Photo of Mr Roger Freeman Mr Roger Freeman , Kettering

I have a short time left, but I shall give way.

Photo of Mr Neil Thorne Mr Neil Thorne , Ilford South

We sense my hon. Friend's concern about this matter and know that his reputation with the Officers Pension Society and the other societies is extremely good. In view of the anomalies I wonder whether my hon. Friend would undertake to consider the possibility of setting up an inquiry to determine whether some special arrangements should be made to help widows and those who have suffered so much from the trough, which has not affected other civil servants who have the benefit of choosing the best 12 months out of the 36-month period prior to retirement for pension purposes.

Photo of Mr Roger Freeman Mr Roger Freeman , Kettering

Concern has been expressed about the war widows, especially the elderly widows. My hon. Friend is aware that that is a matter for the Department of Health and Social Security as it administers and pays the war widows' scheme. We pay a separate and additional war widows' pension for service since 1973.

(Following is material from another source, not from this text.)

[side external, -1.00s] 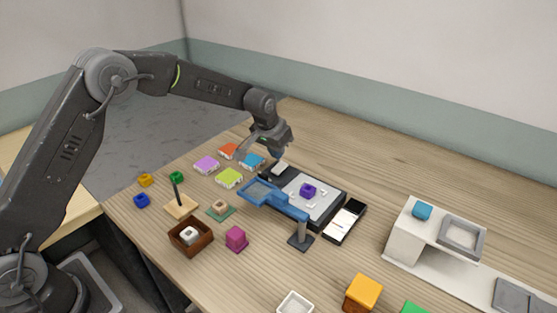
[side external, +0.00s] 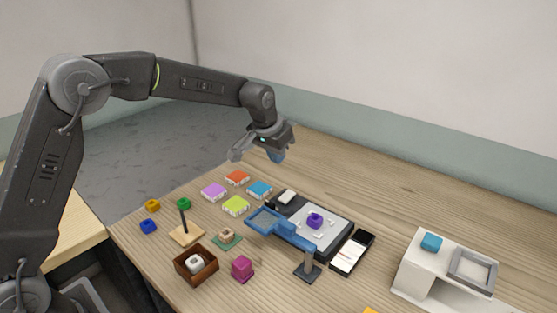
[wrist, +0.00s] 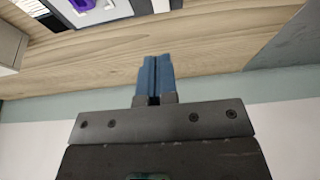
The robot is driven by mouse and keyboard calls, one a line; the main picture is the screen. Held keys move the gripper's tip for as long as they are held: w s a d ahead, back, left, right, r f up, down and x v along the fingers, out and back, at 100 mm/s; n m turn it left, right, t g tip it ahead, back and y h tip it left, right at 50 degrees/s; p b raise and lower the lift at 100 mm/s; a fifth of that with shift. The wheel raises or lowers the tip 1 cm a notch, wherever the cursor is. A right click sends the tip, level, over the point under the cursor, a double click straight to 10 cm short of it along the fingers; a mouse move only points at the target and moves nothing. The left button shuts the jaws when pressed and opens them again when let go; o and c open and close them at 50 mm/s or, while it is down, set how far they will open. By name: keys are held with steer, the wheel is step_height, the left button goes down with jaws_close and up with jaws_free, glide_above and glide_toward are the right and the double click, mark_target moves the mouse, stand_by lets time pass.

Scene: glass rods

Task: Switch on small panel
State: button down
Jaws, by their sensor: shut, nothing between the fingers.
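A flat dark-framed panel (side external: 337,236) with a pale top lies mid-table, with a purple block (side external: 314,221) on it. A small white raised piece (side external: 287,196) sits at its far left end. A smaller phone-like slab (side external: 353,253), black with a bright white face, lies to its right. I cannot tell which of these is the small panel. My gripper (side external: 277,156) is shut and empty, in the air beyond the panel's far left end. In the wrist view my blue fingers (wrist: 155,62) are together, with bare wood beyond them.
A blue magnifier-like stand (side external: 288,231) arches over the panel's near side. Coloured tiles (side external: 236,205) lie to the left. A brown box (side external: 196,265) and magenta block (side external: 242,268) stand in front. A white shelf (side external: 410,273) is at right. The table's back right is clear.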

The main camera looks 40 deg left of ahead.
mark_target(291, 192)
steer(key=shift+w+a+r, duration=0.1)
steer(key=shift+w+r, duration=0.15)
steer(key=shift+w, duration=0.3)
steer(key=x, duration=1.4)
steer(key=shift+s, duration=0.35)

I assure my hon. Friend that I shall draw this debate to the attention of my hon. and noble Friend the Minister at the Department of Health and Social Security. I shall have further meetings with him to discuss this matter—it is not a matter primarily for me, but I shall continue those discussions.

My hon. Friend asks for an inquiry to consider the anomalies created. We are all aware of the facts and an inquiry is not needed to elucidate them. The Ministry and the societies are also aware of those facts. However, I assure my hon. Friend that I shall continue discussions not only with the Officers Pension Society but with the four organisations that I have mentioned to consider what improvements can be made. I cannot hold out any hope of improvements in terms of resources, but in terms of procedures, discovery of the facts and a better understanding of the anomalies, I assure my hon. Friends that I shall give all the strength at my command and all the time that I have available to pursue the points that they have raised.